TASK GOAL: Every line below is to be quoted exactly, with nothing added or dropped.

MATERIAL SUPPLIED:
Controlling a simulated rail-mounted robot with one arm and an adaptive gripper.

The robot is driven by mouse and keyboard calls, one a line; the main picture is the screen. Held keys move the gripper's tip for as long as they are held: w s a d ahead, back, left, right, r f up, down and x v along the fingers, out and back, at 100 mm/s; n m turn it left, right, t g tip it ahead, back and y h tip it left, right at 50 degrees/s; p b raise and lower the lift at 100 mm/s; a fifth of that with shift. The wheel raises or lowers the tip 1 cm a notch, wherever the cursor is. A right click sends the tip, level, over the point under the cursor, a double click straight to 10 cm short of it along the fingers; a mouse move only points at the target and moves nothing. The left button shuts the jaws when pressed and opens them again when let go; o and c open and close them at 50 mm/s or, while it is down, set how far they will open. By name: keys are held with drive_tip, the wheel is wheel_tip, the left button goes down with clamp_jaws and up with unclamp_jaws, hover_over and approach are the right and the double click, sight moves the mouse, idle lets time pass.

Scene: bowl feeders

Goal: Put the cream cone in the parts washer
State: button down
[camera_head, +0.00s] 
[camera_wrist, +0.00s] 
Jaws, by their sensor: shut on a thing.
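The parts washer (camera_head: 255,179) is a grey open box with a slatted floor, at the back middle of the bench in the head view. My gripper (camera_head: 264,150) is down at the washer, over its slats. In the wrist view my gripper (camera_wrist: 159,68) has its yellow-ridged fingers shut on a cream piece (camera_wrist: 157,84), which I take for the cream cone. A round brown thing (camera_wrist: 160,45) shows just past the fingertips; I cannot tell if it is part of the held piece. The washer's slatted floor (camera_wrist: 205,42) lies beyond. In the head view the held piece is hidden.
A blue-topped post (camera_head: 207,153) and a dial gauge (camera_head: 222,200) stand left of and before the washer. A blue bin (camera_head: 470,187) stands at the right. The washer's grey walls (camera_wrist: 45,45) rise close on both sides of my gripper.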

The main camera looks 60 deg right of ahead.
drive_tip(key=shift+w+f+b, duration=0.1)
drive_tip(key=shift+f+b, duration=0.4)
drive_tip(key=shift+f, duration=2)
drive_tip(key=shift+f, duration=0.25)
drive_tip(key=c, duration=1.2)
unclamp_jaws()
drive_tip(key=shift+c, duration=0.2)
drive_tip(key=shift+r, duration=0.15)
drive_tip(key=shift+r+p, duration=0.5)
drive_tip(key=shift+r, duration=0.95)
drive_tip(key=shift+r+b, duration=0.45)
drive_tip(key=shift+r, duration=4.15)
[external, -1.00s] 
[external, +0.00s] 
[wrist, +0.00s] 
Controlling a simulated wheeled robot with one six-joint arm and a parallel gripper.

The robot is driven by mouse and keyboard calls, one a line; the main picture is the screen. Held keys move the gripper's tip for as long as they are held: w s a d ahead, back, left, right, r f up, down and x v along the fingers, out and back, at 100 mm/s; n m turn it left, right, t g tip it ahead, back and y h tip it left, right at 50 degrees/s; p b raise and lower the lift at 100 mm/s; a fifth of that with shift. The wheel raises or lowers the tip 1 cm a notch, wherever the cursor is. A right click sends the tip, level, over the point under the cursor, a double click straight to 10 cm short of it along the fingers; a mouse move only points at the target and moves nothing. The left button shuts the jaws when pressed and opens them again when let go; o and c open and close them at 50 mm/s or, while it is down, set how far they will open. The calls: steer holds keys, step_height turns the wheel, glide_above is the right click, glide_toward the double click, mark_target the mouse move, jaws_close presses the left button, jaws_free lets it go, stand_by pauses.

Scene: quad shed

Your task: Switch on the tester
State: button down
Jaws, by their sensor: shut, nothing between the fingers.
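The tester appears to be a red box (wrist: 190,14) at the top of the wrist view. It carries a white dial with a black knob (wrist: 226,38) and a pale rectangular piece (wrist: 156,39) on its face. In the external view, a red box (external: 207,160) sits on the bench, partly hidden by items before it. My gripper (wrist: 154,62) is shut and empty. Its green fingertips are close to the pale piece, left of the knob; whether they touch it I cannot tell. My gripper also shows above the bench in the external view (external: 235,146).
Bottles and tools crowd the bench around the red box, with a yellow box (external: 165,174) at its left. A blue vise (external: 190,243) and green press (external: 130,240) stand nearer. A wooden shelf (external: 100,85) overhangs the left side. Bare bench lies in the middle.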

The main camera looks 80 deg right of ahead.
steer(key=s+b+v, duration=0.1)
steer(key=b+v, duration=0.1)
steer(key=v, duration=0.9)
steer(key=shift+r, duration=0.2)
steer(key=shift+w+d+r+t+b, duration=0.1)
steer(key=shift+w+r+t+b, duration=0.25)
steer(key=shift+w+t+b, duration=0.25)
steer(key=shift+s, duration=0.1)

OUTPUT BELOW:
Controlling a simulated rail-mounted robot with one arm and an adaptive gripper.

The robot is driven by mouse and keyboard calls, one a line; the main picture is the screen. Held keys move the gripper's tip for as long as they are held: w s a d ahead, back, left, right, r f up, down and x v along the fingers, out and back, at 100 mm/s; n m turn it left, right, t g tip it ahead, back and y h tip it left, right at 50 degrees/s; p b raise and lower the lift at 100 mm/s; a fifth of that with shift. The wheel raises or lowers the tip 1 cm a notch, wherever the cursor is. A right click sends the tip, level, over the point under the cursor, a double click straight to 10 cm short of it along the fingers; a mouse move only points at the target and moves nothing. The left button shuts the jaws when pressed and opens them again when let go; o and c open and close them at 50 mm/s or, while it is down, set how far they will open. By name: keys are held with drive_tip, the wheel is wheel_tip, the left button goes down with clamp_jaws and up with unclamp_jaws, hover_over and approach are the right and the double click, sight moves the mouse, idle lets time pass.

Scene: bowl feeders

Goal: Put the cream cone in the parts washer
State: button down
[camera_head, +0.00s] 
[camera_wrist, +0.00s] 
Jaws, by their sensor: shut on a thing.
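The parts washer (camera_head: 255,179) is a grey open box with a slatted floor, at the back middle of the bench in the head view. My gripper (camera_head: 264,150) is down at the washer, over its slats. In the wrist view my gripper (camera_wrist: 159,68) has its yellow-ridged fingers shut on a cream piece (camera_wrist: 157,84), which I take for the cream cone. A round brown thing (camera_wrist: 160,45) shows just past the fingertips; I cannot tell if it is part of the held piece. The washer's slatted floor (camera_wrist: 205,42) lies beyond. In the head view the held piece is hidden.
A blue-topped post (camera_head: 207,153) and a dial gauge (camera_head: 222,200) stand left of and before the washer. A blue bin (camera_head: 470,187) stands at the right. The washer's grey walls (camera_wrist: 45,45) rise close on both sides of my gripper.

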The main camera looks 60 deg right of ahead.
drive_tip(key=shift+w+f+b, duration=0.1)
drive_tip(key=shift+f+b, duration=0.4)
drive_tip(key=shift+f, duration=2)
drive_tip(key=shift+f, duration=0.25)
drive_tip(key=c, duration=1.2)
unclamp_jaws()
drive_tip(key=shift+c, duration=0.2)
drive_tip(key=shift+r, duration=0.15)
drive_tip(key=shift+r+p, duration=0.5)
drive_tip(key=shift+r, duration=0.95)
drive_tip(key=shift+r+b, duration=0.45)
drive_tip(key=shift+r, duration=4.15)
[external, -1.00s] 
[external, +0.00s] 
[wrist, +0.00s] 
Controlling a simulated wheeled robot with one six-joint arm and a parallel gripper.

The robot is driven by mouse and keyboard calls, one a line; the main picture is the screen. Held keys move the gripper's tip for as long as they are held: w s a d ahead, back, left, right, r f up, down and x v along the fingers, out and back, at 100 mm/s; n m turn it left, right, t g tip it ahead, back and y h tip it left, right at 50 degrees/s; p b raise and lower the lift at 100 mm/s; a fifth of that with shift. The wheel raises or lowers the tip 1 cm a notch, wherever the cursor is. A right click sends the tip, level, over the point under the cursor, a double click straight to 10 cm short of it along the fingers; a mouse move only points at the target and moves nothing. The left button shuts the jaws when pressed and opens them again when let go; o and c open and close them at 50 mm/s or, while it is down, set how far they will open. The calls: steer holds keys, step_height turns the wheel, glide_above is the right click, glide_toward the double click, mark_target the mouse move, jaws_close presses the left button, jaws_free lets it go, stand_by pauses.

Scene: quad shed

Your task: Switch on the tester
State: button down
Jaws, by their sensor: shut, nothing between the fingers.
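The tester appears to be a red box (wrist: 190,14) at the top of the wrist view. It carries a white dial with a black knob (wrist: 226,38) and a pale rectangular piece (wrist: 156,39) on its face. In the external view, a red box (external: 207,160) sits on the bench, partly hidden by items before it. My gripper (wrist: 154,62) is shut and empty. Its green fingertips are close to the pale piece, left of the knob; whether they touch it I cannot tell. My gripper also shows above the bench in the external view (external: 235,146).
Bottles and tools crowd the bench around the red box, with a yellow box (external: 165,174) at its left. A blue vise (external: 190,243) and green press (external: 130,240) stand nearer. A wooden shelf (external: 100,85) overhangs the left side. Bare bench lies in the middle.

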The main camera looks 80 deg right of ahead.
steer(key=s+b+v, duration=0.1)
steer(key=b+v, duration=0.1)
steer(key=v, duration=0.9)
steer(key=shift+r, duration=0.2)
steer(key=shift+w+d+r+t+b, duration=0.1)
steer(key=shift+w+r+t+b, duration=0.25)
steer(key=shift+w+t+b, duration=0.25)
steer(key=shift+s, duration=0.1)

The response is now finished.